** START OF The records **

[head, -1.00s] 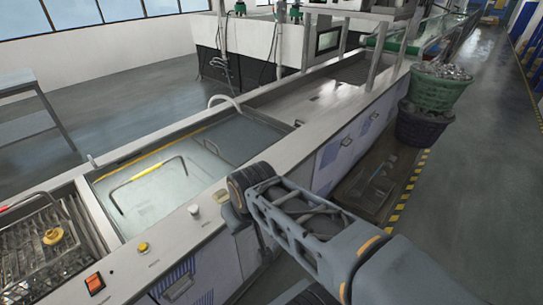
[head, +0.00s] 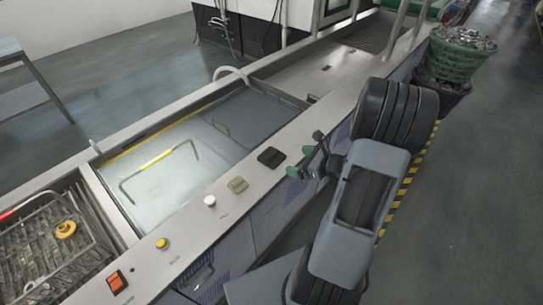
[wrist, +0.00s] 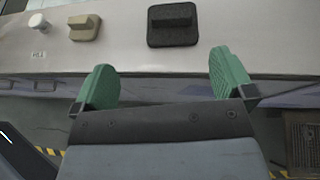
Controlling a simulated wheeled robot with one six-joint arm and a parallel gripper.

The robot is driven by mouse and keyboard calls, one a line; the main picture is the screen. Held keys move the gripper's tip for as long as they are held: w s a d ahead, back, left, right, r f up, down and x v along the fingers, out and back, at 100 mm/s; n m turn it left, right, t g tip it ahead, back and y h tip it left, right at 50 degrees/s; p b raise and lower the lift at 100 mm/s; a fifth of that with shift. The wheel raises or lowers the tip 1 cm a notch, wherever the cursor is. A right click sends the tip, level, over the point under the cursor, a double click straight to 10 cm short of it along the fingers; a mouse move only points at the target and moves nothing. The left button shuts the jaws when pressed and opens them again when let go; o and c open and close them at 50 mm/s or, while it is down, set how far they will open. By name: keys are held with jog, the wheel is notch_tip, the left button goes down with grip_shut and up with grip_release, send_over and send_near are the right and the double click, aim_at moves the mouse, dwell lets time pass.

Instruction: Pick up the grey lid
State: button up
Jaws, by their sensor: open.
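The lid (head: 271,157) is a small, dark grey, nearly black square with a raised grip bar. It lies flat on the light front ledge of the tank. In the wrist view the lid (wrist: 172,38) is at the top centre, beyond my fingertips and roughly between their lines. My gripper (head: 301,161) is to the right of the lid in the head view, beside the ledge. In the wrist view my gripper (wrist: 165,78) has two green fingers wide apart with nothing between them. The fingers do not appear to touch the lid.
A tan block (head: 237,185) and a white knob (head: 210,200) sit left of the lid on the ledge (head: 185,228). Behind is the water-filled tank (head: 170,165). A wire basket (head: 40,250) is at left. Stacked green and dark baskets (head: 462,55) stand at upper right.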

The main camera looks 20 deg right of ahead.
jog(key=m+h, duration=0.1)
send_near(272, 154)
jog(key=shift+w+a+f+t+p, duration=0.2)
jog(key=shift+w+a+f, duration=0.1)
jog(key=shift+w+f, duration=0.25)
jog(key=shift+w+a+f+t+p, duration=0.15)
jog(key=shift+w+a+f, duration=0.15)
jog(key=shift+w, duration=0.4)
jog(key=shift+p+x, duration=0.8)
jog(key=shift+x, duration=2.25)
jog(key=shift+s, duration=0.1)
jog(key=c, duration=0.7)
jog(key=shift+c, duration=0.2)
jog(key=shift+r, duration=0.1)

** END OF The records **
** START OF The records **

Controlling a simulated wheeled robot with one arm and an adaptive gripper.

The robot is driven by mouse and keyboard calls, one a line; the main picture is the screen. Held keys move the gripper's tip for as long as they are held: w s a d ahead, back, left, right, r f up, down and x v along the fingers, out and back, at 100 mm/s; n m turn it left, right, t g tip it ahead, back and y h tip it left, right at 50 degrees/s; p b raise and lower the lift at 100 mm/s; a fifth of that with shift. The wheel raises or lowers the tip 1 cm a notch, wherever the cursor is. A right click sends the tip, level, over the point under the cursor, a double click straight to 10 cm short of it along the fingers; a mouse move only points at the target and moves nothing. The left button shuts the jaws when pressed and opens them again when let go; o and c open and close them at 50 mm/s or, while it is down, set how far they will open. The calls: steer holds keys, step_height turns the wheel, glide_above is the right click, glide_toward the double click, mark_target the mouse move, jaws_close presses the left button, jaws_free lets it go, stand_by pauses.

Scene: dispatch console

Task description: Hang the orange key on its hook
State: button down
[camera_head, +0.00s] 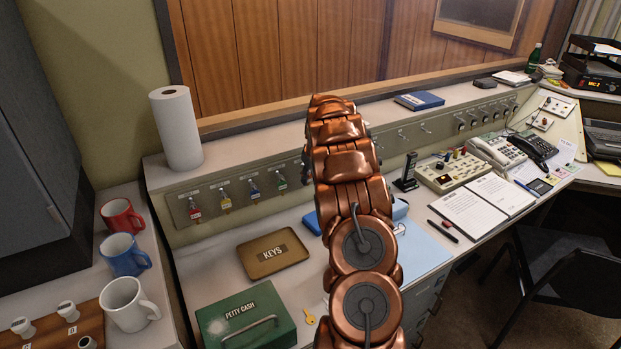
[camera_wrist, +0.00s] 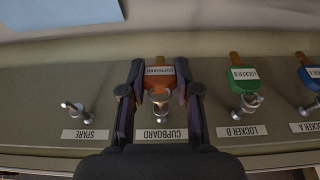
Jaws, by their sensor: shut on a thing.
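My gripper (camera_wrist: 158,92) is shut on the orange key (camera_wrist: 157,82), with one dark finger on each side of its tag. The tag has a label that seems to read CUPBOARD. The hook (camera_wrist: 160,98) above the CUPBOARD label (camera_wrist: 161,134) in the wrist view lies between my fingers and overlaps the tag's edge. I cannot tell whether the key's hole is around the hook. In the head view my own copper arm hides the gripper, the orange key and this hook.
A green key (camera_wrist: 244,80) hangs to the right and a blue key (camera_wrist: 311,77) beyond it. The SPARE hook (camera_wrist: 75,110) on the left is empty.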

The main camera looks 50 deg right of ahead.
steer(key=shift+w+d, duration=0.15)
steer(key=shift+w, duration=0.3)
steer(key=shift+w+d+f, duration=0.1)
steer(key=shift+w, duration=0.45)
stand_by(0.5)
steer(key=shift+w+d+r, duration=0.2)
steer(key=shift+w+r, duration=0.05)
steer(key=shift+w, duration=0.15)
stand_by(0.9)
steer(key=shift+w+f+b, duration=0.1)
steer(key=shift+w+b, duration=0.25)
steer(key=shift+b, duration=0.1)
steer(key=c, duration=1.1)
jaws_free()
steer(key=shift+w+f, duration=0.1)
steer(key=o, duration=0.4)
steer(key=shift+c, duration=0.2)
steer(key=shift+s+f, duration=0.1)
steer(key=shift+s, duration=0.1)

** END OF The records **

Written request:
Starting at the line with "[head, -1.00s]" and ending at the line with "Controlling a simulated wheeled robot with one six-joint", copy each line exactly, both ends included. Do not copy the pictures.

Problem solution:
[head, -1.00s] 
[head, +0.00s] 
[wrist, +0.00s] 
Controlling a simulated wheeled robot with one six-joint arm and a parallel gripper.

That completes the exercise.